Your objective:
Transcribe all of the material exactly.

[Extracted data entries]
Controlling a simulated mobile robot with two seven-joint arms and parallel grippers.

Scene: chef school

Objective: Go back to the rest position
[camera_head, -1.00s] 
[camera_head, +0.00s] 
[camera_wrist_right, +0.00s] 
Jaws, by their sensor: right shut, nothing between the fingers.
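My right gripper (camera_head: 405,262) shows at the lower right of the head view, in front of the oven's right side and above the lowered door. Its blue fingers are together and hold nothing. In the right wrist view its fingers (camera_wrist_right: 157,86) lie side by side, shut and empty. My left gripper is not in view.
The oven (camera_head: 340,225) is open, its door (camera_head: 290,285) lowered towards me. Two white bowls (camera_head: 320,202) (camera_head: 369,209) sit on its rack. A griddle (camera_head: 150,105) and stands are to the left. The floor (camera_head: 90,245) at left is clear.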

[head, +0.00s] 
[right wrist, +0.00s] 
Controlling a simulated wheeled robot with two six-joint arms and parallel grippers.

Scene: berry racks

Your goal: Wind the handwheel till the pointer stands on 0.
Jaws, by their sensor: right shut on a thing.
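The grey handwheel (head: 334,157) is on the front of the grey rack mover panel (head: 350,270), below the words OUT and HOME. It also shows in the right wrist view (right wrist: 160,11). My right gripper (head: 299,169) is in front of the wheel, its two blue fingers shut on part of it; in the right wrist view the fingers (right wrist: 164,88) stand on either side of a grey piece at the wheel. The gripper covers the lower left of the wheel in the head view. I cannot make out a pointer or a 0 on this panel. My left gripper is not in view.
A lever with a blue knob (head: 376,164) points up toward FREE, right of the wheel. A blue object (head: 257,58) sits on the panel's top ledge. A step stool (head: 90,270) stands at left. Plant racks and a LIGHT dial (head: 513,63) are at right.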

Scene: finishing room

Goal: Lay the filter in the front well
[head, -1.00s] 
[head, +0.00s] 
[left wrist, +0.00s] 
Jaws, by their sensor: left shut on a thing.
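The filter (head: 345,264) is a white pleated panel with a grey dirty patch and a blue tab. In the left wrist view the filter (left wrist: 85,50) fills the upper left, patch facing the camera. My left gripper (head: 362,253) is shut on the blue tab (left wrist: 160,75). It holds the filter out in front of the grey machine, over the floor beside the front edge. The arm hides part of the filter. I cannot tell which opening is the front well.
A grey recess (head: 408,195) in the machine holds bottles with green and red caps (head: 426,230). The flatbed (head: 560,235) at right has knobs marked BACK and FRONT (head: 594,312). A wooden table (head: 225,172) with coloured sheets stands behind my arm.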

Exercise output:
Controlling a simulated mobile robot with two seven-joint arms and parallel grippers.

Scene: chef school

Objective: Go back to the rest position
[camera_head, -1.00s] 
[camera_head, +0.00s] 
[camera_wrist_right, +0.00s] 
Jaws, by their sensor: right shut, nothing between the fingers.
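My right gripper (camera_head: 405,262) shows at the lower right of the head view, in front of the oven's right side and above the lowered door. Its blue fingers are together and hold nothing. In the right wrist view its fingers (camera_wrist_right: 157,86) lie side by side, shut and empty. My left gripper is not in view.
The oven (camera_head: 340,225) is open, its door (camera_head: 290,285) lowered towards me. Two white bowls (camera_head: 320,202) (camera_head: 369,209) sit on its rack. A griddle (camera_head: 150,105) and stands are to the left. The floor (camera_head: 90,245) at left is clear.

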[head, +0.00s] 
[right wrist, +0.00s] 
Controlling a simulated wheeled robot with two six-joint arms and parallel grippers.

Scene: berry racks

Your goal: Wind the handwheel till the pointer stands on 0.
Jaws, by their sensor: right shut on a thing.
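The grey handwheel (head: 334,157) is on the front of the grey rack mover panel (head: 350,270), below the words OUT and HOME. It also shows in the right wrist view (right wrist: 160,11). My right gripper (head: 299,169) is in front of the wheel, its two blue fingers shut on part of it; in the right wrist view the fingers (right wrist: 164,88) stand on either side of a grey piece at the wheel. The gripper covers the lower left of the wheel in the head view. I cannot make out a pointer or a 0 on this panel. My left gripper is not in view.
A lever with a blue knob (head: 376,164) points up toward FREE, right of the wheel. A blue object (head: 257,58) sits on the panel's top ledge. A step stool (head: 90,270) stands at left. Plant racks and a LIGHT dial (head: 513,63) are at right.

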Scene: finishing room

Goal: Lay the filter in the front well
[head, -1.00s] 
[head, +0.00s] 
[left wrist, +0.00s] 
Jaws, by their sensor: left shut on a thing.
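The filter (head: 345,264) is a white pleated panel with a grey dirty patch and a blue tab. In the left wrist view the filter (left wrist: 85,50) fills the upper left, patch facing the camera. My left gripper (head: 362,253) is shut on the blue tab (left wrist: 160,75). It holds the filter out in front of the grey machine, over the floor beside the front edge. The arm hides part of the filter. I cannot tell which opening is the front well.
A grey recess (head: 408,195) in the machine holds bottles with green and red caps (head: 426,230). The flatbed (head: 560,235) at right has knobs marked BACK and FRONT (head: 594,312). A wooden table (head: 225,172) with coloured sheets stands behind my arm.

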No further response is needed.